What else can i check to try and find out why cpu is so high on that switch?

thanks,

John

andtoth · ‎05-04-2011

Hi John,

Thanks for your reply. The 20% usage is not necessarily high, depending on your network. On the other if the traffic you're sending through the switch is software switched for some reason (normally it should be forwarded in hardware), then the traffic goes to the CPU which can delay it can cause higher RTT.

Please refer to the following documentation for more information about troubleshooting high CPU usage on 6500 devices.

Catalyst 6500/6000 Switch High CPU Utilization

http://www.cisco.com/en/US/products/hw/switches/ps708/products_tech_note09186a00804916e0.shtml

Also, I would recommend you to check the following documentation as well.

Troubleshooting with a NETDR capture on a sup720/6500

https://supportforums.cisco.com/docs/DOC-15608

If you're not seeing the ping packets which you're sending in the netdr capture (by referring to the previous link; netdr will capture packets seen or forwarded by the CPU), it's likely not a high CPU issue, therefore traffic is not forwarded in software but in hardware which is what we want.

I'm a bit confused about your following statement:

The next hop from the colo to the hosts connected to rtr-core-a and rtr-core-b is is rtr-core-a. From there the next step to reach a host in the 172.16.3.0/24 subnet will be the active router for that subnet, rtr-core-b.

Does this mean that packets are sent to rtr-core-a then it sends them to rtr-core-b which will forward them to the destination? Based on your topology, this might trigger ICMP redirects which will indeed cause traffic to be software switched causing a delay. Could you please try configuring no ip redirects on the Vlan interfaces of the routers to make sure ICMP redirects are not sent out?

Please refer to the following documentation for more information about ICMP redirects:

When Are ICMP Redirects Sent?

http://www.cisco.com/en/US/tech/tk365/technologies_tech_note09186a0080094702.shtml

If you cannot determine the root cause, I would suggest you to open a TAC case so an engineer can assist you to investigate this further.

Best regards,

Andras

John Biederstedt · ‎05-04-2011

The next hop from the colo to the hosts connected to rtr-core-a and rtr-core-b is is rtr-core-a. From there the next step to reach a host in the 172.16.3.0/24 subnet will be the active router for that subnet, rtr-core-b.

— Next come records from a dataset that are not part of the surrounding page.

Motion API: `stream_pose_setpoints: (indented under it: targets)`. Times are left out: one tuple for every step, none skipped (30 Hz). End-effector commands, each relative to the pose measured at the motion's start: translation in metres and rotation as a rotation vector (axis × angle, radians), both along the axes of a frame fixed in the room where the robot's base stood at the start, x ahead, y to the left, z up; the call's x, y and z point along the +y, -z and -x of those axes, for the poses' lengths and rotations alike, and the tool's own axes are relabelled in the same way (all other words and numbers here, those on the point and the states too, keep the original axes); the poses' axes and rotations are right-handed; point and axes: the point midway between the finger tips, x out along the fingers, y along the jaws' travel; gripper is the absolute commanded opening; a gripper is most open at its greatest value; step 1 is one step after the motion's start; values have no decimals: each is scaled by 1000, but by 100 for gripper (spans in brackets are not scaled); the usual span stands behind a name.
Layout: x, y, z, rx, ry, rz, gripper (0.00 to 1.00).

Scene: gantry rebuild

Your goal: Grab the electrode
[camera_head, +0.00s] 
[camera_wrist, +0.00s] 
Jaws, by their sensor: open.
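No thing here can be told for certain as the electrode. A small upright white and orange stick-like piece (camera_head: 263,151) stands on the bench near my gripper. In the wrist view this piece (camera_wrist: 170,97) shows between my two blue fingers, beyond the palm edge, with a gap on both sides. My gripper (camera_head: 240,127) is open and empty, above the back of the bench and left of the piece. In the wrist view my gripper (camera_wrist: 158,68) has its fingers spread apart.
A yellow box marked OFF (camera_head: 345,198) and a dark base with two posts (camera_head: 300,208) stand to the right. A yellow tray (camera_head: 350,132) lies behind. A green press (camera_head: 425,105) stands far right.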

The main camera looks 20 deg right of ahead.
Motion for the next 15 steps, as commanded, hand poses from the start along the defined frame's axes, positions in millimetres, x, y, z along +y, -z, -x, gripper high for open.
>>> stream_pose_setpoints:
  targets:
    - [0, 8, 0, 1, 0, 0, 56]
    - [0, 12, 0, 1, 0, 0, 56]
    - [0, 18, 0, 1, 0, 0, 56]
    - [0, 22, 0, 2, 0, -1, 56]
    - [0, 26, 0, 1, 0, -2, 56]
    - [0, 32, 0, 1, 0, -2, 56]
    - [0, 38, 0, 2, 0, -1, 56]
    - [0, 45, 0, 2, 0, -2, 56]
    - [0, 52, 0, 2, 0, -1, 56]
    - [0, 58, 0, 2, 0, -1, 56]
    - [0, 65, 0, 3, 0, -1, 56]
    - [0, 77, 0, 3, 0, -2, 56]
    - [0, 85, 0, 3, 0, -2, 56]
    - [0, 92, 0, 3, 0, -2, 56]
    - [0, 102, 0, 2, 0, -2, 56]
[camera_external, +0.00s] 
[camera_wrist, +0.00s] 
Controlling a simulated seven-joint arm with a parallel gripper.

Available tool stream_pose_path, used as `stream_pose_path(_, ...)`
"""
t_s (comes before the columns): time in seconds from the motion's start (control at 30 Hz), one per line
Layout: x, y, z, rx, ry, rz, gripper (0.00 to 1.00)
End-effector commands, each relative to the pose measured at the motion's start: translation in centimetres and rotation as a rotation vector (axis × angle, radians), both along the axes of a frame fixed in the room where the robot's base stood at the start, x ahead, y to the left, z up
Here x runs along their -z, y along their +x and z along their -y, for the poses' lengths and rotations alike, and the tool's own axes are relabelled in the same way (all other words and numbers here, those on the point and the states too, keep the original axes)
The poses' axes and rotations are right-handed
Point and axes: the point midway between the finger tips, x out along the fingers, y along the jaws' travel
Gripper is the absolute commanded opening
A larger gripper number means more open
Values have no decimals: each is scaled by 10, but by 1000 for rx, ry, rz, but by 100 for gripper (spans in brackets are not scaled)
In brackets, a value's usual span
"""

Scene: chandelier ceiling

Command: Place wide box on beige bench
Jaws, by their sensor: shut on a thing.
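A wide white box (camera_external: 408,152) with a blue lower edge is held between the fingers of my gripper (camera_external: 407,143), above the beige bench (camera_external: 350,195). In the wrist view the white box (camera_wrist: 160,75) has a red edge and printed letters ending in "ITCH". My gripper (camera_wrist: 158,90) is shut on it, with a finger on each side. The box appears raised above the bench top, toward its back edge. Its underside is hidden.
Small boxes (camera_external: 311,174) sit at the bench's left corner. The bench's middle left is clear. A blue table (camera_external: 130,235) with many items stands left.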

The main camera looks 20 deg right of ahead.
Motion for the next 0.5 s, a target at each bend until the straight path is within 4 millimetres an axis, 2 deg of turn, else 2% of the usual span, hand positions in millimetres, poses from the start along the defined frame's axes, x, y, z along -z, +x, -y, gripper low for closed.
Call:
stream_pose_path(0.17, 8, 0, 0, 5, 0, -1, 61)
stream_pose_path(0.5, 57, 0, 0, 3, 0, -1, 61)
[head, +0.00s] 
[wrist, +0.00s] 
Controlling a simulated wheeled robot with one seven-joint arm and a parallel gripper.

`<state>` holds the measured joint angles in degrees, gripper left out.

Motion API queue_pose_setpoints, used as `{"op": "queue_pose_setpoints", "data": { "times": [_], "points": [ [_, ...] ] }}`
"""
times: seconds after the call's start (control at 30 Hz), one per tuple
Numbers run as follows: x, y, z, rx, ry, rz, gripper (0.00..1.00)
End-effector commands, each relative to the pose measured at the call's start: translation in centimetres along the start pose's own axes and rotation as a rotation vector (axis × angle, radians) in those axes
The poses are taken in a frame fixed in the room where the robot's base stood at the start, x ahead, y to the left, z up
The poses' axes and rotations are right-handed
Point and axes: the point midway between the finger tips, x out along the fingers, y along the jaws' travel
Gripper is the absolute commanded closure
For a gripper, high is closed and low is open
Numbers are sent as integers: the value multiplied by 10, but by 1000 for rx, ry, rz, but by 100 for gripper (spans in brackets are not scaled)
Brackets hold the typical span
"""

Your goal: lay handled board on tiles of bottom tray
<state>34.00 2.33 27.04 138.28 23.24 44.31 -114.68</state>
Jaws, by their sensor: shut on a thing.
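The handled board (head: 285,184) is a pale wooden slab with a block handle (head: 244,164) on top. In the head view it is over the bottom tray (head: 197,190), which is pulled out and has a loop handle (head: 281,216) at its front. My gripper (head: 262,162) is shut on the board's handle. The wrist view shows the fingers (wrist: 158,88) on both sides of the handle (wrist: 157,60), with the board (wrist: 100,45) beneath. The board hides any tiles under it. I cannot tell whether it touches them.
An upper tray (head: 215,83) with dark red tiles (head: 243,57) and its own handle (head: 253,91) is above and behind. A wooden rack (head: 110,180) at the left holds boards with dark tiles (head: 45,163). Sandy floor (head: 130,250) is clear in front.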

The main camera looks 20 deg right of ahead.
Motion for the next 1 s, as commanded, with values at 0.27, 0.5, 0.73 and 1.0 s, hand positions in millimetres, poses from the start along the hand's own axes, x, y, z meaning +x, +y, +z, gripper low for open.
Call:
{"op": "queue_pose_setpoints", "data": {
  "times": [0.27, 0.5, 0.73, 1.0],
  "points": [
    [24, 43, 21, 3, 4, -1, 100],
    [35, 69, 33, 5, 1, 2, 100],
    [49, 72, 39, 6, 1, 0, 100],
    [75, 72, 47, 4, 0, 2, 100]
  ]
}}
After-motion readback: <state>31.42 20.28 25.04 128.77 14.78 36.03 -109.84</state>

That was bad typing. The path is: source host -> colo-l3-a -> rtr-core-a -> rtr-core-b -> dest host

thanks for the links!

John

andtoth · ‎05-04-2011

Hi John,

Thanks for clarifying. Just to confirm, make sure you're pinging between servers and not from or to the Cisco devices as they might have rate-limiters enabled and if their CPU (control-plane) is being busy calculating something, ping RTT values can be higher.

You might also try disabling firewalls during the troubleshooting, as certain firewall applications on the servers might prioritize ping packets lower than other traffic and you might see higher RTT values as well.

Let me know how it goes and if you need any assistance with analyzing additional outputs.

By the way, if you have a contract to open a TAC Service Request, you can convert this discussion thread to a case so the TAC engineer will already know what has been checked so far.

Best regards,

Andras

John Biederstedt · ‎05-04-2011

Thanks Andras,

I have a question. If a device in vlan 3 is sending traffic to another vlan which is present on that switch, shouldn't that traffic be sent not via the cpu? Isn't the part of the advantage of layer 3 using the switch fabric instead of the cpu to forward packets? I see a lot of inband traffic that is going between two servers. Is that to be expected?

Again, thanks for all the great info, advice, and help

john

andtoth · ‎05-04-2011

Hi John,

On the Catalyst switches, packet forwarding should be done in hardware normally, regardless of L2 or L3 forwarding. When traffic is software switched or packets are punted to CPU for further processing, there are either some entries (ARP or IP route) missing or you're using a feature which does not support HW forwarding like ACL logging or TTL is expiring or ICMP redirect has to be sent. Software switched traffic should not be seen on Catalyst switches usually. The reasons for CPU punts are mostly discussed in the documentation I had included, in the Packets and Conditions That Require Special Processing section.

You can see the inband rate with the sh ibc command. With the netdr capture, you can check which actual packets are punted to the CPU either to support some feature (sending back ICMP messages usually) or to software switch traffic.

While you're sending the pings via the switch, are you seeing those ICMP packets appearing in the netdr capture? If so, please attach the output of sh netdr cap so that I can investigate further. You might try sending ping packets faster to make sure you're indeed seeing them in the netdr capture.

You can use the below commands to check which packets are seen by the CPU:

debug netdr clear

debug netdr capture rx

[wait for 10 seconds]

undeb all

term len 0

sh netdr cap

Best regards,

Andras